▶ EXERCISE DETAILS
Filter for the word "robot" and keep each matching line.

▶ COLLECTED DATA

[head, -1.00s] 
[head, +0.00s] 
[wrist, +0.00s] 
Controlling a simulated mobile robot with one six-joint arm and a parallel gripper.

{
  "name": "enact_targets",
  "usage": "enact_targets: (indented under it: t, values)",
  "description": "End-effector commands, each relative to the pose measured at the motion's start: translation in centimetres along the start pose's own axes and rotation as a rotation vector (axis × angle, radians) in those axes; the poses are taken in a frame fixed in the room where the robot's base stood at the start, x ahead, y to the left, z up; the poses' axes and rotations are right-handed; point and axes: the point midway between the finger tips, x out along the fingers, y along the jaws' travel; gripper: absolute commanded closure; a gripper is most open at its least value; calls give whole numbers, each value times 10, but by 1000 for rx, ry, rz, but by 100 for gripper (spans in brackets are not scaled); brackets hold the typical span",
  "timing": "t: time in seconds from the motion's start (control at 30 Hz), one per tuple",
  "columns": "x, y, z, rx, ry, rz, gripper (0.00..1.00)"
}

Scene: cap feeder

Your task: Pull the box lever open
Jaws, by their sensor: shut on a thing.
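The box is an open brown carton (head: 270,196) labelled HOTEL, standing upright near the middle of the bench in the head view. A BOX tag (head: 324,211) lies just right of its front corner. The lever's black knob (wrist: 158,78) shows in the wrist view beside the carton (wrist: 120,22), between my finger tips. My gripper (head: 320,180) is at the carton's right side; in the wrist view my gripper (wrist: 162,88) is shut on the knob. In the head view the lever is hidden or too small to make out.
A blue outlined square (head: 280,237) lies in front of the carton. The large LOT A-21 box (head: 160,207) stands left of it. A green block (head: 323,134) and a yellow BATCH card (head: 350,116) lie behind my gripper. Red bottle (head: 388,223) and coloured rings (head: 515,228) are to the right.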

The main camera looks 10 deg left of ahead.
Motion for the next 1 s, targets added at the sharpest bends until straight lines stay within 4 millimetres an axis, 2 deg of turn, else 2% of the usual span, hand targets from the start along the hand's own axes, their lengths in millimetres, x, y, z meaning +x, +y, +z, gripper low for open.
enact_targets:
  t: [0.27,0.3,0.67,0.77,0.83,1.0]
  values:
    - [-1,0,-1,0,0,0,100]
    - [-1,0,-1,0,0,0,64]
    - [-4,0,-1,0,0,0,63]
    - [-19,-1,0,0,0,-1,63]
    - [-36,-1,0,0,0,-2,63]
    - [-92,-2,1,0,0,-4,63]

▶ THE REPLY
Controlling a simulated mobile robot with one six-joint arm and a parallel gripper.
  "description": "End-effector commands, each relative to the pose measured at the motion's start: translation in centimetres along the start pose's own axes and rotation as a rotation vector (axis × angle, radians) in those axes; the poses are taken in a frame fixed in the room where the robot's base stood at the start, x ahead, y to the left, z up; the poses' axes and rotations are right-handed; point and axes: the point midway between the finger tips, x out along the fingers, y along the jaws' travel; gripper: absolute commanded closure; a gripper is most open at its least value; calls give whole numbers, each value times 10, but by 1000 for rx, ry, rz, but by 100 for gripper (spans in brackets are not scaled); brackets hold the typical span",

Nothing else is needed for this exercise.